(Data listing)
--------
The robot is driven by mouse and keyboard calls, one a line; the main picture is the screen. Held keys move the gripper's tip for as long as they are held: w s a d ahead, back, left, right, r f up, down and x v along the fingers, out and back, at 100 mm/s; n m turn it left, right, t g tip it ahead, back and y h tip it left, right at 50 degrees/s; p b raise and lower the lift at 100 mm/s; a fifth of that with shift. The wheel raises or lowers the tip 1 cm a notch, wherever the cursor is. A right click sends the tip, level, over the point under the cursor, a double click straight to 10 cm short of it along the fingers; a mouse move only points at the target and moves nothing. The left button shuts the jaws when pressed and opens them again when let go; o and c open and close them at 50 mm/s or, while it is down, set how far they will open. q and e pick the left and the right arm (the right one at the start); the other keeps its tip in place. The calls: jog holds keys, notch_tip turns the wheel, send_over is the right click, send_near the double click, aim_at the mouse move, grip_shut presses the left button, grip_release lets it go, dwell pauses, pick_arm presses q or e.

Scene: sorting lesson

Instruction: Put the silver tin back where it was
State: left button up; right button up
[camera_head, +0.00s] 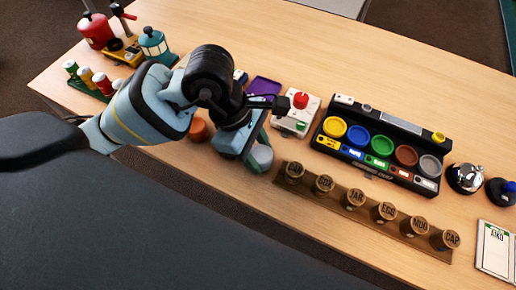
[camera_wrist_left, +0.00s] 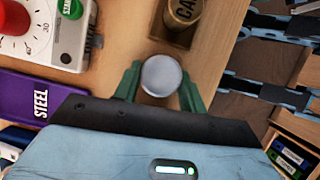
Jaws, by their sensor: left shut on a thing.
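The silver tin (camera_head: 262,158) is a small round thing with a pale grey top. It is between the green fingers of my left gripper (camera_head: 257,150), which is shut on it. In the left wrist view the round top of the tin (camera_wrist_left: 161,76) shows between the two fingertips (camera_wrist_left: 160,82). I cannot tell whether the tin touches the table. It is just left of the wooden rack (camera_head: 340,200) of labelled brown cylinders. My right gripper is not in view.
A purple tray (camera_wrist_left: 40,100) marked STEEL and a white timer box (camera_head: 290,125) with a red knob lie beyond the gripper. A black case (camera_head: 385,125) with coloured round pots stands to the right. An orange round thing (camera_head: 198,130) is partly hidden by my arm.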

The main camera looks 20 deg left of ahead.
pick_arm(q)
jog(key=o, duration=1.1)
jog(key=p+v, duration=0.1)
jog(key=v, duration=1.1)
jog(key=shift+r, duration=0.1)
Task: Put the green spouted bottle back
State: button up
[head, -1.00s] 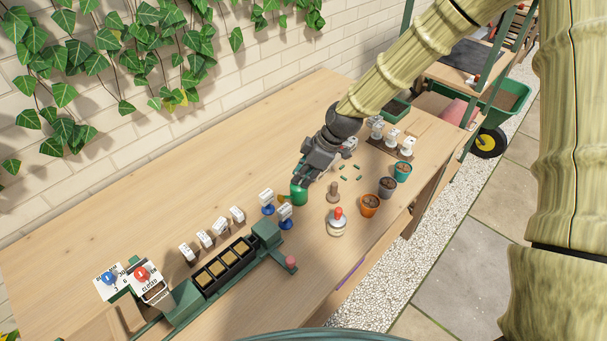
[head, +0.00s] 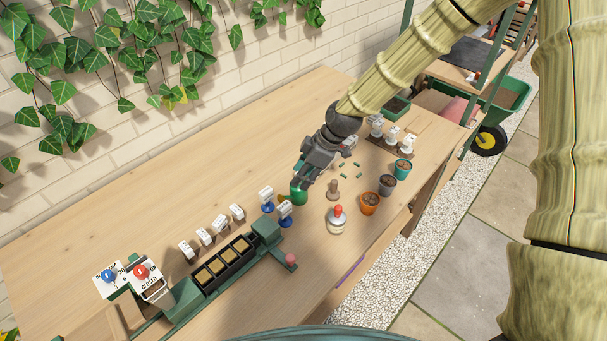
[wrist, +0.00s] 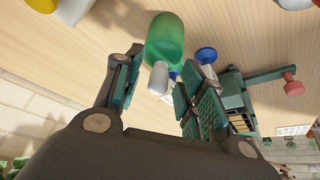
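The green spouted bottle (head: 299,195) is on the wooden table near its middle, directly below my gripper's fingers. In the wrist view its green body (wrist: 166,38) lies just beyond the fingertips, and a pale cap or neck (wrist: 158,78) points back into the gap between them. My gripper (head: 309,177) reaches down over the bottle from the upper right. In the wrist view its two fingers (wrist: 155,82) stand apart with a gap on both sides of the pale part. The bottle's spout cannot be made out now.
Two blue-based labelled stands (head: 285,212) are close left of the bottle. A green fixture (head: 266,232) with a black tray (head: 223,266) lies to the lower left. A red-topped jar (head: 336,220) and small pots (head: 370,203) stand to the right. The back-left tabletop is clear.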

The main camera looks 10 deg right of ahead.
--------
→ **TASK BRIEF**: Look above for the line with "Scene: sorting lesson", then print it and each line after it down to and including the line with "[camera_wrist_left, +0.00s]". Leave out the pictures and keep the wording exact.

→ **OUTPUT FOR THIS EXERCISE**:
Scene: sorting lesson

Instruction: Put the silver tin back where it was
State: left button up; right button up
[camera_head, +0.00s] 
[camera_wrist_left, +0.00s] 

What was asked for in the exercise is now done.